Gather from the listing below each line that includes the word "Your", and copy it.

(Data listing)
· · · · · · ·

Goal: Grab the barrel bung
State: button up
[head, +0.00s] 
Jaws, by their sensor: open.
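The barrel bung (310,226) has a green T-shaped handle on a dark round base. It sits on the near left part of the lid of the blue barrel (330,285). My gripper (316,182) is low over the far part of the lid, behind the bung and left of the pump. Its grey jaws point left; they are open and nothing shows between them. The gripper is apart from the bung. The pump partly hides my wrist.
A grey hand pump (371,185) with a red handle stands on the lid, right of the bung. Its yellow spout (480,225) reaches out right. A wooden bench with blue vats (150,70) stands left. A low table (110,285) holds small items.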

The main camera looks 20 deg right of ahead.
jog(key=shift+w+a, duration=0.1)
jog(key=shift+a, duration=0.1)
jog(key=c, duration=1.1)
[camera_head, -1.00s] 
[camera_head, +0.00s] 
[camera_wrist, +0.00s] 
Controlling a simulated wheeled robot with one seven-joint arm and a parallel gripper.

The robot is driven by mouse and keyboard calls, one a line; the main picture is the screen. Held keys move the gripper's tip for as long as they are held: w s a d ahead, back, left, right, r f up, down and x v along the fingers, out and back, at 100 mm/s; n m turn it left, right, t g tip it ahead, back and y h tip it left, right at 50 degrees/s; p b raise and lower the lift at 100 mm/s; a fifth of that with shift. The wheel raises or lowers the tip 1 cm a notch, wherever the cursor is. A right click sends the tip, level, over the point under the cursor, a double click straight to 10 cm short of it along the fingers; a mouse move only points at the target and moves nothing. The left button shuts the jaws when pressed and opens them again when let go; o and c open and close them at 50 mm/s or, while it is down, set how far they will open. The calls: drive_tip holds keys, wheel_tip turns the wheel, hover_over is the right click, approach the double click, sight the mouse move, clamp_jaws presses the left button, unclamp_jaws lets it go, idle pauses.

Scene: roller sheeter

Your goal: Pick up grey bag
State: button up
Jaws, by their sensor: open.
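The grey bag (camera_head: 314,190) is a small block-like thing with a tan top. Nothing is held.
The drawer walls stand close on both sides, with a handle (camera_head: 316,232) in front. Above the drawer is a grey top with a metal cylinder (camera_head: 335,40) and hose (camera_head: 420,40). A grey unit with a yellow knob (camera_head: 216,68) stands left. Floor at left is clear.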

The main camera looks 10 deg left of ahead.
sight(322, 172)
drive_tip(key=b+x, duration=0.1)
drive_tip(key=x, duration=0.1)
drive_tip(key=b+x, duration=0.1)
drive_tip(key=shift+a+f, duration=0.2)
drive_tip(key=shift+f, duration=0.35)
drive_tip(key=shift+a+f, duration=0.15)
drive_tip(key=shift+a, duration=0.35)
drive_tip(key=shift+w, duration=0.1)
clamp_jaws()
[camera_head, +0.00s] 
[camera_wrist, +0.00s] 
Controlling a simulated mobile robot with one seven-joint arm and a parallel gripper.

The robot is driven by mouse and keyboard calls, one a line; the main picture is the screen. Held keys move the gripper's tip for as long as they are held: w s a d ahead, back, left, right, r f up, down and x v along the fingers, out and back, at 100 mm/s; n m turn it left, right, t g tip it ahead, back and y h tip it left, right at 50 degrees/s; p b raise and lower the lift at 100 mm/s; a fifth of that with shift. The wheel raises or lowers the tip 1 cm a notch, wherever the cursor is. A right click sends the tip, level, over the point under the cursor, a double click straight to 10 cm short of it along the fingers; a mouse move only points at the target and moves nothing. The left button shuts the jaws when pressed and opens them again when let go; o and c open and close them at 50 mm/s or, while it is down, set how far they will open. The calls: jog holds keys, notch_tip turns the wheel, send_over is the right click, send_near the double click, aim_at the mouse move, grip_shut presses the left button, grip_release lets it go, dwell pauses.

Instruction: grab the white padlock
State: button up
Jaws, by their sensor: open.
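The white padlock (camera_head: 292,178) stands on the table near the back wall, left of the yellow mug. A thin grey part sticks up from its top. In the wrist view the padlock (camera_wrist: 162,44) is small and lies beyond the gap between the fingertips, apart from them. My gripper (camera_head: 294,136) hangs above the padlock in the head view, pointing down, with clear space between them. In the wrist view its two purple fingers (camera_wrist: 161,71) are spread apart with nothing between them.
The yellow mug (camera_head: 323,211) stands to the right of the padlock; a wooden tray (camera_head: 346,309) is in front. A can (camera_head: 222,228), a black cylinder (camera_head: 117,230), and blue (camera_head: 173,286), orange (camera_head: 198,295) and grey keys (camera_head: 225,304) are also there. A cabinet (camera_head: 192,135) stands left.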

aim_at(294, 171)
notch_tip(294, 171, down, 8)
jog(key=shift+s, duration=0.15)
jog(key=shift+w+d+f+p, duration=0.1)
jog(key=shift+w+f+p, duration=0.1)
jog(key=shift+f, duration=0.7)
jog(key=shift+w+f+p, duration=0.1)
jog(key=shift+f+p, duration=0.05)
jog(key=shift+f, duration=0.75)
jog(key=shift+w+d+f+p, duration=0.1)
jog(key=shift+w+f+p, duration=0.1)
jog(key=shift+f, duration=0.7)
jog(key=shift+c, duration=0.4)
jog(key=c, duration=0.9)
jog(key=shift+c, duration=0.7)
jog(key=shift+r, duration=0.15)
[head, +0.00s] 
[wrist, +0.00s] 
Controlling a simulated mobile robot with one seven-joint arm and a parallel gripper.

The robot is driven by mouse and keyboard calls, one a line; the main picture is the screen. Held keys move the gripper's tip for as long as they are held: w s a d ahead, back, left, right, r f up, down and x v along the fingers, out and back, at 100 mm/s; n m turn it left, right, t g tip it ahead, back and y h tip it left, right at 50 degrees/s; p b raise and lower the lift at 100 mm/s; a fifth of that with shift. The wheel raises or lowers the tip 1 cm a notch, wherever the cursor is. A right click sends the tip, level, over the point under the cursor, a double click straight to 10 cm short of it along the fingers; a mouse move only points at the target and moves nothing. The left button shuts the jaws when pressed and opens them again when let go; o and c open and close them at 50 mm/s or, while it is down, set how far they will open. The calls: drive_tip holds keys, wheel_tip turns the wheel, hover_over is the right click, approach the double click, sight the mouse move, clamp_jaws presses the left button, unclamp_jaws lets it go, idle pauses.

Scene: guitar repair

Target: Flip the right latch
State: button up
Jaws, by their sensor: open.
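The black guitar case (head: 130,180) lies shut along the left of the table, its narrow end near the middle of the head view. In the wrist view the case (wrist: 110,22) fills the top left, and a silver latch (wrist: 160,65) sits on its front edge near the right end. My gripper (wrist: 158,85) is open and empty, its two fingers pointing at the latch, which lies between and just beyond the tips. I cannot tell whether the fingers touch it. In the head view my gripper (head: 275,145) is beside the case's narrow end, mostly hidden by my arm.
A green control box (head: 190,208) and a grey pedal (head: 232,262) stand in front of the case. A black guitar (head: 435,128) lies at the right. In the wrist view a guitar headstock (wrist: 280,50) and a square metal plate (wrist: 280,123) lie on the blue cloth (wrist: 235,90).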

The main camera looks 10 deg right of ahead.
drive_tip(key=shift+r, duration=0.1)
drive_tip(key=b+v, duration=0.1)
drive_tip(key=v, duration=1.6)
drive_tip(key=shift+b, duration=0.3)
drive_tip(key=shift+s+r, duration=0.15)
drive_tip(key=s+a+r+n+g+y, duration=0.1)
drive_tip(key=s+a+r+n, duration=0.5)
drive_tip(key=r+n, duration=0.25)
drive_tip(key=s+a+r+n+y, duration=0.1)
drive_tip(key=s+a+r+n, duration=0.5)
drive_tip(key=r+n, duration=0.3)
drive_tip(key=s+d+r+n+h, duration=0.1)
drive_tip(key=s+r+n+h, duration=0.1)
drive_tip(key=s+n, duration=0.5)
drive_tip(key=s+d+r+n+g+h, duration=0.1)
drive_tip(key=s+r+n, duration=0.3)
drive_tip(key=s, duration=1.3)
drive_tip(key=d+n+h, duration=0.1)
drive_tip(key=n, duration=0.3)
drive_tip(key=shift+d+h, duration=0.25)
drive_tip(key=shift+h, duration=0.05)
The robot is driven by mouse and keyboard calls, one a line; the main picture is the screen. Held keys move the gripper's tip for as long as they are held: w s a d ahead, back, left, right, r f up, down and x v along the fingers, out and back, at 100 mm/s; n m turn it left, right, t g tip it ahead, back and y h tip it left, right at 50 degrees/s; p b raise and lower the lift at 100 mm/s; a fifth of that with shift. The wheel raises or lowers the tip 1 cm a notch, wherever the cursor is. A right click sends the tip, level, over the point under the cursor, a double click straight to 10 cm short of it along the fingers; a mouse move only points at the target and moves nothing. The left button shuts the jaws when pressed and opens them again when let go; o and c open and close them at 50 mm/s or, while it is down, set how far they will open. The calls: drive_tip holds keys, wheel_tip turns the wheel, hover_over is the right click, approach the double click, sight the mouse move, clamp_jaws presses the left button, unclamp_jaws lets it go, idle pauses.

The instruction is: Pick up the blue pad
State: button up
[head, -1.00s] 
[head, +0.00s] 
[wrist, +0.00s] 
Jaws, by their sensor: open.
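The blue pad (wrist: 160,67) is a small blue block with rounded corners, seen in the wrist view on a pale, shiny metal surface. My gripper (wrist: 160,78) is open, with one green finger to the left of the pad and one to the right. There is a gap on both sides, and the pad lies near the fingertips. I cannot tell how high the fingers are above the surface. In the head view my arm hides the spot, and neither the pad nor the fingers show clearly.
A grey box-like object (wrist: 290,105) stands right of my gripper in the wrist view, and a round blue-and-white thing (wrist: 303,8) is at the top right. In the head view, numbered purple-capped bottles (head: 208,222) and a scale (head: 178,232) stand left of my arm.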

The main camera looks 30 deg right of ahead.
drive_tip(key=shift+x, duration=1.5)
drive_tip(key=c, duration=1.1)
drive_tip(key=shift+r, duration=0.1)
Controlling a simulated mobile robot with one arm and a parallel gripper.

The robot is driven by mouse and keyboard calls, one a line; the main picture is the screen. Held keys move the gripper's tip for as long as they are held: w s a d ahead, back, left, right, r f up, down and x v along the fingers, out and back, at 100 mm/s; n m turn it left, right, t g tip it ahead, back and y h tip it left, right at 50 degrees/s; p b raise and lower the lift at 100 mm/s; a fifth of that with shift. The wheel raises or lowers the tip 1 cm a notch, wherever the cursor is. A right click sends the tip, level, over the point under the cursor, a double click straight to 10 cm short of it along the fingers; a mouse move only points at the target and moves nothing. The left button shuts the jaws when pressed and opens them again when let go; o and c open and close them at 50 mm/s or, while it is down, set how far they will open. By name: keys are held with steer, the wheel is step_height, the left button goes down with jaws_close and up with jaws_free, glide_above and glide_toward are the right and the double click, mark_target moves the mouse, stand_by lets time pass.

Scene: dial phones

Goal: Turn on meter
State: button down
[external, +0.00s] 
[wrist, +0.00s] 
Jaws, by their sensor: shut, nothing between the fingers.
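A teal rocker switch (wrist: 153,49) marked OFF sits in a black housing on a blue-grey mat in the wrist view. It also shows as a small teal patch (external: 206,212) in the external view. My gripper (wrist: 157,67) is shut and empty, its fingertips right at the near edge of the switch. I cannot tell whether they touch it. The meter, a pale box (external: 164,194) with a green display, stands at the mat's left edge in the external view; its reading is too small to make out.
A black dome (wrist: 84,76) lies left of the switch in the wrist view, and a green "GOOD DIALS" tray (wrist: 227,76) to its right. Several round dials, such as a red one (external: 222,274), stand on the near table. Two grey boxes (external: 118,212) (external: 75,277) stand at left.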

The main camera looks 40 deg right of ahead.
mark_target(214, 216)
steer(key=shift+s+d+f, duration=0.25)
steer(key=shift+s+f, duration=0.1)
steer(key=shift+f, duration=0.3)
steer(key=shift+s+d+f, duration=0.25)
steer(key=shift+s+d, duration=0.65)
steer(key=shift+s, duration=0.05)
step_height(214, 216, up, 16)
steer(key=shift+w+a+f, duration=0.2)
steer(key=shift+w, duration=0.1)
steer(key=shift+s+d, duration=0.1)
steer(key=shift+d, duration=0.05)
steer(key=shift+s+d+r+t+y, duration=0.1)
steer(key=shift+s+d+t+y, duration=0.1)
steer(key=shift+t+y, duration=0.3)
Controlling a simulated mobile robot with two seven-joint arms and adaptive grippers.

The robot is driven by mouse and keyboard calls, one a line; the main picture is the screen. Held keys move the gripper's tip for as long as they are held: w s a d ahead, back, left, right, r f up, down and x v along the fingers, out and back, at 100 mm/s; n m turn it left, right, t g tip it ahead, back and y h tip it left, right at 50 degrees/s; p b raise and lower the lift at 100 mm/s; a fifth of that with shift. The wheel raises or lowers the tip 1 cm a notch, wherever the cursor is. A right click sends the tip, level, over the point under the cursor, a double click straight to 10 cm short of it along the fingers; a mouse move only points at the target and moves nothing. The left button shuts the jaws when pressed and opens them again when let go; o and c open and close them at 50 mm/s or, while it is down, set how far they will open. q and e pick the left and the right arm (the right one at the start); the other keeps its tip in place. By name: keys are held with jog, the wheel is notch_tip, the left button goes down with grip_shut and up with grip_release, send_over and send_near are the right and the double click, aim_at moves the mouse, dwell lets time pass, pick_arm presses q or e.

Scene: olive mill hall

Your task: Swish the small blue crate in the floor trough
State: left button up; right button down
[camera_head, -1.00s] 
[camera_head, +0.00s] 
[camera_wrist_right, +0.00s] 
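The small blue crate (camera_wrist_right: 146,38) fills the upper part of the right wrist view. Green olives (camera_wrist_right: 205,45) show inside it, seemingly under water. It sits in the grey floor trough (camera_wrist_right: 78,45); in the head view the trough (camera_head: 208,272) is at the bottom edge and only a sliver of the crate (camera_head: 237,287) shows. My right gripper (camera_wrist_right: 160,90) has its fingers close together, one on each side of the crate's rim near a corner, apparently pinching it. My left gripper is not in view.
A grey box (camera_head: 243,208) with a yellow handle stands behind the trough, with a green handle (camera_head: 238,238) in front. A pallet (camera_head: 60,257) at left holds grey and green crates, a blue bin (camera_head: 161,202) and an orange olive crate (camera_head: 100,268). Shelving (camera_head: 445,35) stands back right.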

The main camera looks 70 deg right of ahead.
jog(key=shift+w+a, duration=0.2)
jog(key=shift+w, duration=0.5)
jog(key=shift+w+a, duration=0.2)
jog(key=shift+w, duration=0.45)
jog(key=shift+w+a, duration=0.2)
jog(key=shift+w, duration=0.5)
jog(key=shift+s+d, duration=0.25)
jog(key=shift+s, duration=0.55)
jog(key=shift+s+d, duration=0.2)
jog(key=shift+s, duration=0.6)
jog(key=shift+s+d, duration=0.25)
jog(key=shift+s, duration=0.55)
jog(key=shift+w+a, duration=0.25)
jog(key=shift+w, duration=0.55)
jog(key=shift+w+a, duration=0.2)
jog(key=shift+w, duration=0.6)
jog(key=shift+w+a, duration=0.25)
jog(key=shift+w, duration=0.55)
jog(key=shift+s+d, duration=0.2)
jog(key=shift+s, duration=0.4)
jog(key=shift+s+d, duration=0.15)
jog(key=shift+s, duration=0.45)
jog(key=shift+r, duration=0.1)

· · · · · · ·

[Output of the exercise]
Your goal: Pick up grey bag
Your task: Swish the small blue crate in the floor trough

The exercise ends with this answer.